My ideal scheme would be to charge people to watch my videos (paywall). If there was a way for me to turn on the new "Rental" feature on YouTube on my existing videos, I'd do it right now. It's a double-edged sword, because I would never have gotten so many inbound links if my content wasn't free. (the rental feature is only available to select YouTube partners, not me).
Donations - Bitcoin!
On my most recent video about how Bitcoin works, someone asked for my Bitcoin address, and immediately sent me 0.15 Bitcoins! After about 2 months, and I've received about 0.5 Bitcoins total in donations, or $63. Most of the donations are smal $1 - $3 amounts. Over that time, the video has received about 20k views, and $107 in YouTube earnings, for a $5.35 CPM from youtube, and $3.15 from Bitcoin.
This method of collecting money is fantastic in my eyes. Adam B Levine talks about a lot of great advantages Bitcoin has for content producers at the Bitcoin 2013 conference.
- Lower transaction fees ($10 via paypal costs me $.60 in fees), and no possibility of PayPal reversing the transfer a year later (I've had several reversals after 6 months). Bitcoin transaction fees are about $.01 to $.05 for small amounts, and until the system changes, you can get away with sending funds without any txn fees (this will likely change).
- People can send my $.01 if they like! From anywhere in the world.
- Incredibly easy, just scan a QR code and type the amount, no logging in, no leaving the site, no pausing the video.
- With a new address for each video, donations are easily trackable and viewable by donators, even the total donated.
People simply donate "value for value," as Adam calls it. It avoids adblock, commissions to YouTube or Networks, annoying ads, worthless like / dislike buttons (is the content valuable, or do you ideologically agree with it?), and having to pay for something before you see it. The only catch is that it relies on people being either being nice, or wanting more content. Because most of my videos teach a skill or answer a specific question, I suspect viewers will have no incentive to give me incentive to produce more videos.
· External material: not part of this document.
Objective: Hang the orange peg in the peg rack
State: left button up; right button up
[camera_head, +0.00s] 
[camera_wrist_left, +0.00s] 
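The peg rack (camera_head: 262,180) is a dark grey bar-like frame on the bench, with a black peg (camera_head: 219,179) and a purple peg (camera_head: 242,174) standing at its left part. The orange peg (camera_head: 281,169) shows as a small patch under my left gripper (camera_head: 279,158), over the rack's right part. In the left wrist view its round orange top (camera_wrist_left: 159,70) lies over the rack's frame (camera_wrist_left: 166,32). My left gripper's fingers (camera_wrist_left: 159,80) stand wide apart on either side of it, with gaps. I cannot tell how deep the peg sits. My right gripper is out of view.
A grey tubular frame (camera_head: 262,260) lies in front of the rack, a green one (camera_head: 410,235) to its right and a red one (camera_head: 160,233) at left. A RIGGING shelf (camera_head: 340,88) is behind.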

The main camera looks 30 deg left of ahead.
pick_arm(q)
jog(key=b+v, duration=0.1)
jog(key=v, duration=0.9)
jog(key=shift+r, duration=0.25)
What guarantee do they have that my next video will be something they're interested in?
I plan on overlaying a Bitcoin QR donation address on all my future videos, but I doubt I'll have much luck with non-Bitcoin themed videos, since few people know about Bitcoin, and even fewer have Bitcoins.
Redirect to External Sites to Buy Stuff
You can put a link below your video in the description, and in the video, although there are restrictions to what external sites are allowed for in-video links. I've tried putting donation links in there, links to my e-commerce site selling electronics, and links to DVDs with my content. Surprisingly, no one clicks such links :) I might make one $10 sale of a soldering kit every 10k views or so. Overall, this method has never worked well for me, even for products very relevant to the videos being watched. For this to work, it would have to be a link to something free, that people would need to submit an email address for. I could then attempt to sell them something later. Untested.
One thing I have going for me is that my videos are typically how-to oriented, so people continually find them from searching, and the view counts climb regardless of whether I do anything. I've read that other creators have to produce new content continuously to keep getting views.
If you have any advice for me on how to generate more revenue from all these views, I'm all ears!